Ward 2 Councilor Michele Horne wanted to know why things had gotten so bad and why a more modest renovation wasn’t possible.“How would I convince constituent that we are wisely going to spend seven or eight million of your dollars and not let this happen again?” she asked.

The city pushed off repairs on the building, LeBrun, City Manager Tom Aspell and other councilors explained, because past city councilors told them to.

Specifically, the city was looking at new windows and external repairs around five years ago. The price tag for that came in higher than expected, and city council, led by then-mayor Jim Bouley, opted instead to stop investing in the structure in favor of considering a wholesale vision for the building.

“We have only done the things that we had to do in order to keep the building going because it didn’t make a lot of sense to put good money after bad if there was going to be a major construction project,” LeBrun said. “We’ve been following the council’s direction.”

The three advisory committees who backed the new construction plan were in part swayed by input from city staff and contractors that renovating, with or without an addition, didn’t make much sense. The course would lose money from an interrupted season of golf and the building’s bad bones – dating to 1967 – and code violations meant they’d be in for major work.

Exploring other options

Ward Seven Councilor Jim Schlosser asked if the city could pursue new construction that costs less than $8 million. Specifically, he asked, “something like a $5 million new building, where we would maintain the revenues the benefits of have using the current building while you’re building but not necessarily have it double the square footage?”

That would be possible, LeBrun said, but they hadn’t studied it because it would take away from the restaurant, nordic skiing and simulator capacity they were asked to include in a new design.

“We can do that,” LeBrun said. “That wasn’t the charge we were given.”

At-Large Councilor Judith Kurtz wondered if phased new construction would be feasible, blunting the cost impact while delaying less essential functions like an event space.

It would be possible, Aspell said. But it would carry costs, both financial and programmatic.

“You could figure out a way to do that,” he said. “You think you’re going to save money over a 20-year horizon — it’s really going to cost you more. But if that’s all you can stomach at the time… maybe that’s what you have to do.”

Like other amenities that aren’t legally required services such as pools, parks, libraries, the free bus system, the airport and the arena, Aspell advised, the golf course is something Concord leaders have over time found to be worth investing taxpayer money in.

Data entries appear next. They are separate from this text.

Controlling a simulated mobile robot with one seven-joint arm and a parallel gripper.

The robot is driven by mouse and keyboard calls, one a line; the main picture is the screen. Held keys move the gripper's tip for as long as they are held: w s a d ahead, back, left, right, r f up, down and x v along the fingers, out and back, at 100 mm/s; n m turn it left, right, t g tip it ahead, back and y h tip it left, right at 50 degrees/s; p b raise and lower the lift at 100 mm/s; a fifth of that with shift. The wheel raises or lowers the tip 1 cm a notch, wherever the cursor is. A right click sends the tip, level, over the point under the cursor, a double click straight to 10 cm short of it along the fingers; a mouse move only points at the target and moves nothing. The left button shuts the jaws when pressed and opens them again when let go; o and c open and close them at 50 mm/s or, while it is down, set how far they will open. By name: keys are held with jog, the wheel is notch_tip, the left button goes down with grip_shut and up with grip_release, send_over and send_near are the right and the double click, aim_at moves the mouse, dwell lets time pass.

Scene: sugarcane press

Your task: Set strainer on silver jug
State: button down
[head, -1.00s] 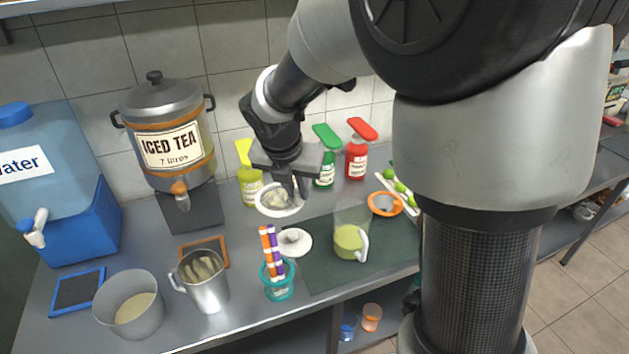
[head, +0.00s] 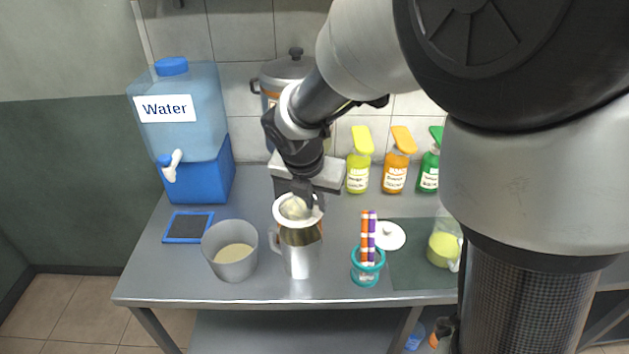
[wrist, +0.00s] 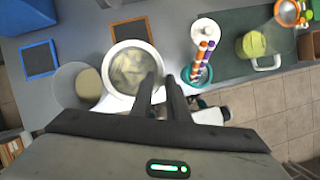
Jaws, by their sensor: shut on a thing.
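The strainer (head: 283,213) has a white rim and a pale bowl. My gripper (head: 306,196) is shut on its rim and holds it over the silver jug (head: 300,262). The jug stands upright near the counter's front edge, handle to the left. Part of the jug's darker inside shows below the strainer; whether they touch is unclear. In the wrist view the strainer (wrist: 113,82) lies ahead of the closed fingers (wrist: 158,88) and hides most of the jug. Something pale lies in the strainer.
A grey bucket (head: 226,268) with pale liquid stands close left of the jug. A teal holder (head: 368,272) with striped sticks is to the right. A white lid (head: 391,236) and a clear pitcher (head: 443,250) stand farther right. The water dispenser (head: 180,110) is back left.

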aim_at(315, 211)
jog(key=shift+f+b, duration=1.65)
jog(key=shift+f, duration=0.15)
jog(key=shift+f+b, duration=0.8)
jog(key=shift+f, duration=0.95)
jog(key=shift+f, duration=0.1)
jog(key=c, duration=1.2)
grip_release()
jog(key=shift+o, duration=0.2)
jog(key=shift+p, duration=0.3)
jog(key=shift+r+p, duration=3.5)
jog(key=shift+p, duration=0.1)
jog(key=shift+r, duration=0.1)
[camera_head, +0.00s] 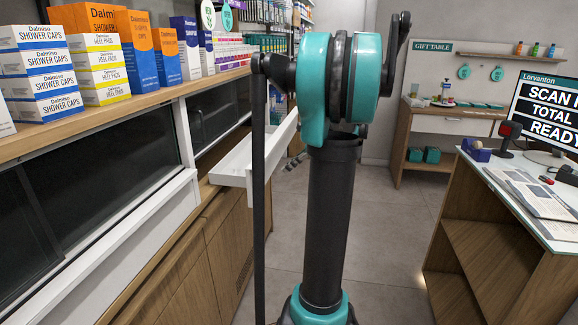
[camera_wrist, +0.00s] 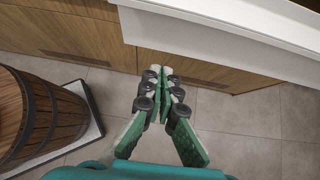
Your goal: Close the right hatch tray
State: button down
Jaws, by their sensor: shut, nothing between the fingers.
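The right hatch tray (camera_head: 235,165) is a white, shallow tray sticking out from the wooden counter in the head view, beyond my arm. My arm hides part of it. In the wrist view a white tray (camera_wrist: 215,28) runs across the top right, probably the same one. My gripper (camera_wrist: 163,70) is shut and empty, with its green and grey fingers together. In that picture its tips lie just below the tray's left end; I cannot tell the gap in depth.
A nearer dark hatch (camera_head: 60,200) with a white ledge (camera_head: 125,250) is at left. Boxes (camera_head: 40,75) stand on the shelf above. A wooden barrel (camera_wrist: 40,115) is left in the wrist view. A checkout counter (camera_head: 500,240) stands at right, with clear floor (camera_head: 395,250) between.

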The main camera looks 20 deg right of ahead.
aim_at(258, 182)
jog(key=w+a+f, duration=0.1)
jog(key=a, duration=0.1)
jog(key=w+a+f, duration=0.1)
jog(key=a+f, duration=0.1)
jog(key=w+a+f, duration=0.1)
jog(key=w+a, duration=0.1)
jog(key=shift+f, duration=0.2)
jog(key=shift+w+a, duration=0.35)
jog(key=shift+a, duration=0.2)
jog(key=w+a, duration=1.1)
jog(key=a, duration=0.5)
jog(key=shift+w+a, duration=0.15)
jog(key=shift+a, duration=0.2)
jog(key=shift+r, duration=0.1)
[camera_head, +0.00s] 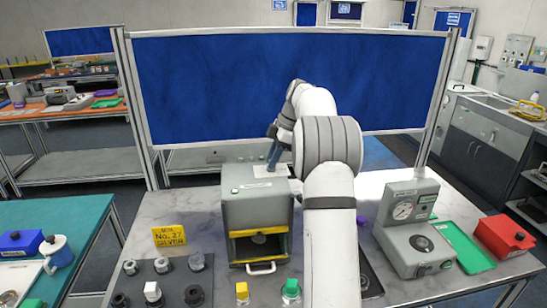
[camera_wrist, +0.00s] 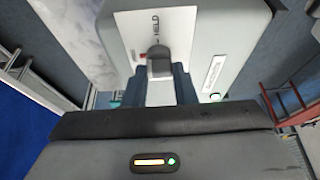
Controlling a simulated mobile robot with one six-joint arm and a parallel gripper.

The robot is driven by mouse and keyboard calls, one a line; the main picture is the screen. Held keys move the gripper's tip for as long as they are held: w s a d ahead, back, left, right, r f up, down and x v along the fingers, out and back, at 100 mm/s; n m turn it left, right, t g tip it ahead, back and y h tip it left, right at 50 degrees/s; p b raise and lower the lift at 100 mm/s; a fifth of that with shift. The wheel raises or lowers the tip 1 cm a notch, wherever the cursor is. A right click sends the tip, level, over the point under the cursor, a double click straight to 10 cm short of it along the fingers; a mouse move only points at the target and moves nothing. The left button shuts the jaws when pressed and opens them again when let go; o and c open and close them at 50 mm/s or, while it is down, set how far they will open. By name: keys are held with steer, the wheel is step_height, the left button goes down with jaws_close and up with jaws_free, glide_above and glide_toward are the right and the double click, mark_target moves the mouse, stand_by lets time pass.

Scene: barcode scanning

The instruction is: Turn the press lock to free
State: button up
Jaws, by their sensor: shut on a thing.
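The press (camera_head: 257,207) is a grey box with a yellow-edged front opening, standing mid-table. Its top also shows in the wrist view (camera_wrist: 232,45). The press lock (camera_wrist: 158,52) is a small dark grey knob on a white label plate. The word HELD is printed beside the knob, and a small red mark shows at its left. My gripper (camera_wrist: 160,74) has its two dark fingers on either side of the knob and is shut on it. In the head view my gripper (camera_head: 274,156) is at the top of the press, and my arm hides the knob.
A yellow sign (camera_head: 169,235) and a dark rack with several cylinders (camera_head: 160,282) stand left of the press. A grey gauge device (camera_head: 414,230), a green tray (camera_head: 463,246) and a red box (camera_head: 503,236) stand at right. A blue partition (camera_head: 220,85) rises behind.

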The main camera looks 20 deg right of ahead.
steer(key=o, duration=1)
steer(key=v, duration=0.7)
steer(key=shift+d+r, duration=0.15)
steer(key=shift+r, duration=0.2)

Going beyond what’s pursued in other cities has been part of the city’s brand.

“These are your values,” Aspell said. “These are the things that make Concord not Franklin and not Manchester and not Nashua…how many others have six pools and a splash pad this side of the Mississippi? Nobody.”

‘Crusade against it’

As the proposal for a new clubhouse returned to the council, a vocal group of residents has rallied against it, including Marcy Charette, a resident who filed the ethics complaint and who has proposed the city transition the course into a park.

“There are many more potential projects facing this city that deserve and require our investment,” wrote Devin Rodrique of Penacook. “The terrible coincidence that during the same evening there will be a presentation on homelessness speaks for itself. Please do not support or pass the golf course clubhouse concept of anything costing more than $1 million. Our property tax burden is already high enough.”

Dozens of others echoed a similar sentiment.

Some councilors criticized the pushback.

“There’s an organized effort to really torpedo this whole golf course,” At-Large Councilor Fred Keach said. “It’s a crusade against it.”

Ward Nine Councilor Kris Schultz saw the objections differently.

“I think it’s incredibly unfair… to undermine the questions that are legitimate,” she said. “People have a right to question any project, to judge any expense that looks large, especially when they’re suffering — you know, a lot of people are suffering economically and I don’t think it’s going to get any better.”

In support, resident Barbara Johns described the course as both an accessible springboard for aspiring golfers and a beneficial communal space.

“To have a facility to provide a better space for the year round use of all of these events and sports would serve so many of the Concord residents,” Johns wrote. “It isn’t just a golf course, this is sports center, a meeting place, a place to grab a bite to eat and often a place where charity events take place and even some business.”

Despite the ethics complaint, Mayor Byron Champlin said Monday that there would be no pause in the city’s plans. The clubhouse and its expense is expected to be decided as part of the city’s budget process.

“If we delayed this until the ethics board met in April,” he said. “This would serve as a precedent to allow people to use complaints to the Board of Ethics to delay any variety projects or to hamstring any number of councilors.”